▶ DIRECTIONS: Where a line in the listing contains the string "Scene", copy that line out.

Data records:
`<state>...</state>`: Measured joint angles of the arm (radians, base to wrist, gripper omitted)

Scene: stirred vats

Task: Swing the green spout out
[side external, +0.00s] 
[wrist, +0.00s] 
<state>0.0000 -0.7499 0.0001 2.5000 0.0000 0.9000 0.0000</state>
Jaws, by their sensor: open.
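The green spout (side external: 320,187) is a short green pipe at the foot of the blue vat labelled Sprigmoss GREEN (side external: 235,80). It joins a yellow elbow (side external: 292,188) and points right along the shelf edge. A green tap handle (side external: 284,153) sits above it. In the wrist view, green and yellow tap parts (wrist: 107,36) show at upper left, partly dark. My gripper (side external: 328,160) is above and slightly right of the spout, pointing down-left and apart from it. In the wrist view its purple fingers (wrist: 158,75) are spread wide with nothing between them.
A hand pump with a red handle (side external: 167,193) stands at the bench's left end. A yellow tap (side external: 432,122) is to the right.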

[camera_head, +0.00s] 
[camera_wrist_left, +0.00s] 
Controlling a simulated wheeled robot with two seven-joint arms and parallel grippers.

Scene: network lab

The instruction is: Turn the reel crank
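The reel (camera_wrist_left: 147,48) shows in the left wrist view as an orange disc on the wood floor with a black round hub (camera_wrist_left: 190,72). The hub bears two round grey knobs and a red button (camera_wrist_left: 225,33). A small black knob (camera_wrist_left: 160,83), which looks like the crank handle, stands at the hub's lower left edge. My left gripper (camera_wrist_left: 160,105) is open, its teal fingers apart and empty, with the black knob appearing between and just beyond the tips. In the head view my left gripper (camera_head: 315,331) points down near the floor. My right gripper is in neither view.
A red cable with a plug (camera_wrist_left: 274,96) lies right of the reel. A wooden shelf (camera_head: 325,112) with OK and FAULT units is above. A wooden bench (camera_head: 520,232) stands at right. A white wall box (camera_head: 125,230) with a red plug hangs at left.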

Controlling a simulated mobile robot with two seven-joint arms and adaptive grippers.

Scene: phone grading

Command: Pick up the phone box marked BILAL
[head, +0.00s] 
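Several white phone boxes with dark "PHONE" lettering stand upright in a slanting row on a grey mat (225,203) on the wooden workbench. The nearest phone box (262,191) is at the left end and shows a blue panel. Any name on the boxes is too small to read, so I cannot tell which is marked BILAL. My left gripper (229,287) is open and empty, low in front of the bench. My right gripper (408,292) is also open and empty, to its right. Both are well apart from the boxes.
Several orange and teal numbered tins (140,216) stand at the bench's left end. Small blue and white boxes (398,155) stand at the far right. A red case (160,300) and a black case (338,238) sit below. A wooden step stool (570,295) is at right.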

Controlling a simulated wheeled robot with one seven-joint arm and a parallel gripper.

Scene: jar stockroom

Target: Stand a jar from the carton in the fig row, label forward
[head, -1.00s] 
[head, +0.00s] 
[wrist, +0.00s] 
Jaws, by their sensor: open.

▶ RESULT BELOW:
Scene: stirred vats
Scene: network lab
Scene: phone grading
Scene: jar stockroom

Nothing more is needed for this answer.